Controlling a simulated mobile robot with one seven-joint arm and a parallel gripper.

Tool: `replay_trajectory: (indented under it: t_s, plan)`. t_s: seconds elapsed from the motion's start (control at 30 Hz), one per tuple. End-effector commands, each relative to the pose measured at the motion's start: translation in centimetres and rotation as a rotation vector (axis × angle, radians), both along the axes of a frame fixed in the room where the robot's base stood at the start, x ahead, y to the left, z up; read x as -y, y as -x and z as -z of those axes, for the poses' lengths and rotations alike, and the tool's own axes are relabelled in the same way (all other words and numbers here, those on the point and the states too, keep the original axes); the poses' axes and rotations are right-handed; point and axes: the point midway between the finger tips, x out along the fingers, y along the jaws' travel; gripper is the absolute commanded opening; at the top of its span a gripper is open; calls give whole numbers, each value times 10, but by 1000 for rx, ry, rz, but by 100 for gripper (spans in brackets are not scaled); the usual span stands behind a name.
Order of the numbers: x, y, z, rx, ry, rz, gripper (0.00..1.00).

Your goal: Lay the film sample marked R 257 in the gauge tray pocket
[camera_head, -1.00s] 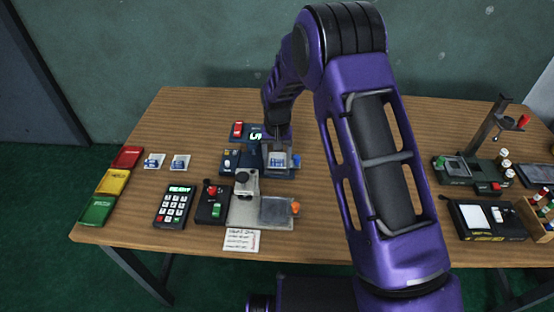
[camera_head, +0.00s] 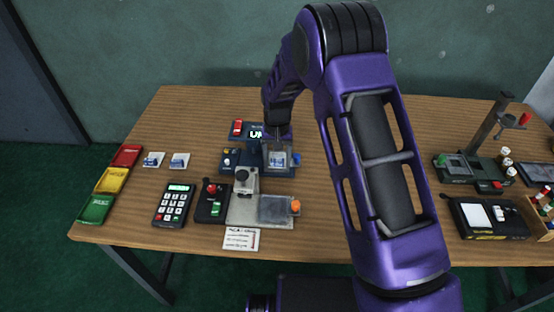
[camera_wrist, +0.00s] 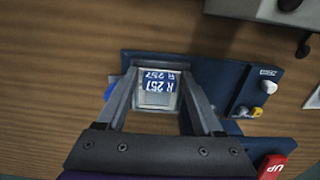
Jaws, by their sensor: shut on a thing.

AIM OF THE EXERCISE.
Extract, word for word, every line from the one holding "[camera_wrist, +0.00s]" through the closing line of the data above. Do not include any pictures.

THE REPLY.
[camera_wrist, +0.00s] 
Jaws, by their sensor: shut on a thing.

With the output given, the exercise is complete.